# [WHAT YOU HAVE TO DO]
Return each line of the material verbatim.

# [INFORMATION PROVIDED]
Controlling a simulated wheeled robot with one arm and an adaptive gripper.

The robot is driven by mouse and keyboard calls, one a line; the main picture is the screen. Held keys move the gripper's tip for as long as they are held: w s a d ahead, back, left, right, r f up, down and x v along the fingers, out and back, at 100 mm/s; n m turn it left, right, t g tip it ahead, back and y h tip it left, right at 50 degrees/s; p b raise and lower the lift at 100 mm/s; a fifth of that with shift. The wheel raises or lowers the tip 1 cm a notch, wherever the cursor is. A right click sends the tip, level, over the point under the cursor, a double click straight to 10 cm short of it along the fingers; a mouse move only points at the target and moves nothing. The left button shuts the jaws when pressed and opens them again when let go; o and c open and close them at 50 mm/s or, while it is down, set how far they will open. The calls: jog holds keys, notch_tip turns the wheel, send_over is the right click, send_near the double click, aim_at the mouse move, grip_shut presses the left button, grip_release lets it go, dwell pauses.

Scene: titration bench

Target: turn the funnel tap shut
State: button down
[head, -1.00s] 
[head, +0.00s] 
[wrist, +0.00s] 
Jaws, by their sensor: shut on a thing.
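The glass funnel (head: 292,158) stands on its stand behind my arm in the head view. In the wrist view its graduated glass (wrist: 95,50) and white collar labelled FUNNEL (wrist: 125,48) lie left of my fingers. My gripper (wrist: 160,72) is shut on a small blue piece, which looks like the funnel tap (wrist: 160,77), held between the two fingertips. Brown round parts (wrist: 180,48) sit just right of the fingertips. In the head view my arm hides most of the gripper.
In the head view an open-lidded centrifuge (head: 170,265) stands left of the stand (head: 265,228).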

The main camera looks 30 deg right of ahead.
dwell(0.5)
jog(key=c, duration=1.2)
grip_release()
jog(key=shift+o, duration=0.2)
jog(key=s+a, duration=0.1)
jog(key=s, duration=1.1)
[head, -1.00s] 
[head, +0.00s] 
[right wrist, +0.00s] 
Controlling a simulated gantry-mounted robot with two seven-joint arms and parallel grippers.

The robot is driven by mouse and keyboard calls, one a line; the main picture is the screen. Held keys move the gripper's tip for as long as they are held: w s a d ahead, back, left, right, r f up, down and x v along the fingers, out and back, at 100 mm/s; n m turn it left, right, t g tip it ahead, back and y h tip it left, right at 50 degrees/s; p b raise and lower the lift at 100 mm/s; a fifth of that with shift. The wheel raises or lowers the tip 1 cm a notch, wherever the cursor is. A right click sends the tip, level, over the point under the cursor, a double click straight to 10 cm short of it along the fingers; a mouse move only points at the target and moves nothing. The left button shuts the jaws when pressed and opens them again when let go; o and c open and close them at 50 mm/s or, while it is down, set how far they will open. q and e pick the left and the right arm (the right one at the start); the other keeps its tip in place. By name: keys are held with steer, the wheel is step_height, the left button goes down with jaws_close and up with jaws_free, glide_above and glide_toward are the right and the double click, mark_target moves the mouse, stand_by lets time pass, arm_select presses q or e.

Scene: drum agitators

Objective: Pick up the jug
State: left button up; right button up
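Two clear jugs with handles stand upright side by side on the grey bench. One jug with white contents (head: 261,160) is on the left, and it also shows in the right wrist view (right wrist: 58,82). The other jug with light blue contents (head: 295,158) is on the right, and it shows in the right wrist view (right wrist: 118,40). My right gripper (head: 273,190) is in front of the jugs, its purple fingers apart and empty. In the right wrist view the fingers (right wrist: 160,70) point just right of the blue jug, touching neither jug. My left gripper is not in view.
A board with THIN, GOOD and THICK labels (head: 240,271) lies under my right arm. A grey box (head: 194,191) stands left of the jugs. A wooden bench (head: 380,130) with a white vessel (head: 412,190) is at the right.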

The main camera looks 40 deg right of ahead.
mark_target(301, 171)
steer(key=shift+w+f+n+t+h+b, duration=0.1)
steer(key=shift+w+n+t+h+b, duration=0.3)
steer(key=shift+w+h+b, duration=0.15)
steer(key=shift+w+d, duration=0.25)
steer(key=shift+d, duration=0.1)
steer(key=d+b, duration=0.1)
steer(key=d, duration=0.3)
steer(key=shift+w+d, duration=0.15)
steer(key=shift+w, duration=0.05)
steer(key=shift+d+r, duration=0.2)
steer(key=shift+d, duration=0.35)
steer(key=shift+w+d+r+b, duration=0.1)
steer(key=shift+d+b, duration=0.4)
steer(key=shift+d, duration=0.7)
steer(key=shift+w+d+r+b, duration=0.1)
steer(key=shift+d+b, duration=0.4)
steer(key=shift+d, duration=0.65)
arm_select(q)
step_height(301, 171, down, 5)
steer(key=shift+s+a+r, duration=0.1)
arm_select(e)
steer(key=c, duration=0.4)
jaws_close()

# [RESPONSE]
Controlling a simulated wheeled robot with one arm and an adaptive gripper.

The robot is driven by mouse and keyboard calls, one a line; the main picture is the screen. Held keys move the gripper's tip for as long as they are held: w s a d ahead, back, left, right, r f up, down and x v along the fingers, out and back, at 100 mm/s; n m turn it left, right, t g tip it ahead, back and y h tip it left, right at 50 degrees/s; p b raise and lower the lift at 100 mm/s; a fifth of that with shift. The wheel raises or lowers the tip 1 cm a notch, wherever the cursor is. A right click sends the tip, level, over the point under the cursor, a double click straight to 10 cm short of it along the fingers; a mouse move only points at the target and moves nothing. The left button shuts the jaws when pressed and opens them again when let go; o and c open and close them at 50 mm/s or, while it is down, set how far they will open. The calls: jog holds keys, notch_tip turns the wheel, send_over is the right click, send_near the double click, aim_at the mouse move, grip_shut presses the left button, grip_release lets it go, dwell pauses.

Scene: titration bench

Target: turn the funnel tap shut
State: button down
[head, -1.00s] 
[head, +0.00s] 
[wrist, +0.00s] 
Jaws, by their sensor: shut on a thing.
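The glass funnel (head: 292,158) stands on its stand behind my arm in the head view. In the wrist view its graduated glass (wrist: 95,50) and white collar labelled FUNNEL (wrist: 125,48) lie left of my fingers. My gripper (wrist: 160,72) is shut on a small blue piece, which looks like the funnel tap (wrist: 160,77), held between the two fingertips. Brown round parts (wrist: 180,48) sit just right of the fingertips. In the head view my arm hides most of the gripper.
In the head view an open-lidded centrifuge (head: 170,265) stands left of the stand (head: 265,228).

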The main camera looks 30 deg right of ahead.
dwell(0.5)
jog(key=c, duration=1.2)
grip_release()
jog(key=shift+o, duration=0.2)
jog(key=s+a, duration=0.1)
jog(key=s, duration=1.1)
[head, -1.00s] 
[head, +0.00s] 
[right wrist, +0.00s] 
Controlling a simulated gantry-mounted robot with two seven-joint arms and parallel grippers.

The robot is driven by mouse and keyboard calls, one a line; the main picture is the screen. Held keys move the gripper's tip for as long as they are held: w s a d ahead, back, left, right, r f up, down and x v along the fingers, out and back, at 100 mm/s; n m turn it left, right, t g tip it ahead, back and y h tip it left, right at 50 degrees/s; p b raise and lower the lift at 100 mm/s; a fifth of that with shift. The wheel raises or lowers the tip 1 cm a notch, wherever the cursor is. A right click sends the tip, level, over the point under the cursor, a double click straight to 10 cm short of it along the fingers; a mouse move only points at the target and moves nothing. The left button shuts the jaws when pressed and opens them again when let go; o and c open and close them at 50 mm/s or, while it is down, set how far they will open. q and e pick the left and the right arm (the right one at the start); the other keeps its tip in place. By name: keys are held with steer, the wheel is step_height, the left button goes down with jaws_close and up with jaws_free, glide_above and glide_toward are the right and the double click, mark_target moves the mouse, stand_by lets time pass, arm_select presses q or e.

Scene: drum agitators

Objective: Pick up the jug
State: left button up; right button up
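Two clear jugs with handles stand upright side by side on the grey bench. One jug with white contents (head: 261,160) is on the left, and it also shows in the right wrist view (right wrist: 58,82). The other jug with light blue contents (head: 295,158) is on the right, and it shows in the right wrist view (right wrist: 118,40). My right gripper (head: 273,190) is in front of the jugs, its purple fingers apart and empty. In the right wrist view the fingers (right wrist: 160,70) point just right of the blue jug, touching neither jug. My left gripper is not in view.
A board with THIN, GOOD and THICK labels (head: 240,271) lies under my right arm. A grey box (head: 194,191) stands left of the jugs. A wooden bench (head: 380,130) with a white vessel (head: 412,190) is at the right.

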The main camera looks 40 deg right of ahead.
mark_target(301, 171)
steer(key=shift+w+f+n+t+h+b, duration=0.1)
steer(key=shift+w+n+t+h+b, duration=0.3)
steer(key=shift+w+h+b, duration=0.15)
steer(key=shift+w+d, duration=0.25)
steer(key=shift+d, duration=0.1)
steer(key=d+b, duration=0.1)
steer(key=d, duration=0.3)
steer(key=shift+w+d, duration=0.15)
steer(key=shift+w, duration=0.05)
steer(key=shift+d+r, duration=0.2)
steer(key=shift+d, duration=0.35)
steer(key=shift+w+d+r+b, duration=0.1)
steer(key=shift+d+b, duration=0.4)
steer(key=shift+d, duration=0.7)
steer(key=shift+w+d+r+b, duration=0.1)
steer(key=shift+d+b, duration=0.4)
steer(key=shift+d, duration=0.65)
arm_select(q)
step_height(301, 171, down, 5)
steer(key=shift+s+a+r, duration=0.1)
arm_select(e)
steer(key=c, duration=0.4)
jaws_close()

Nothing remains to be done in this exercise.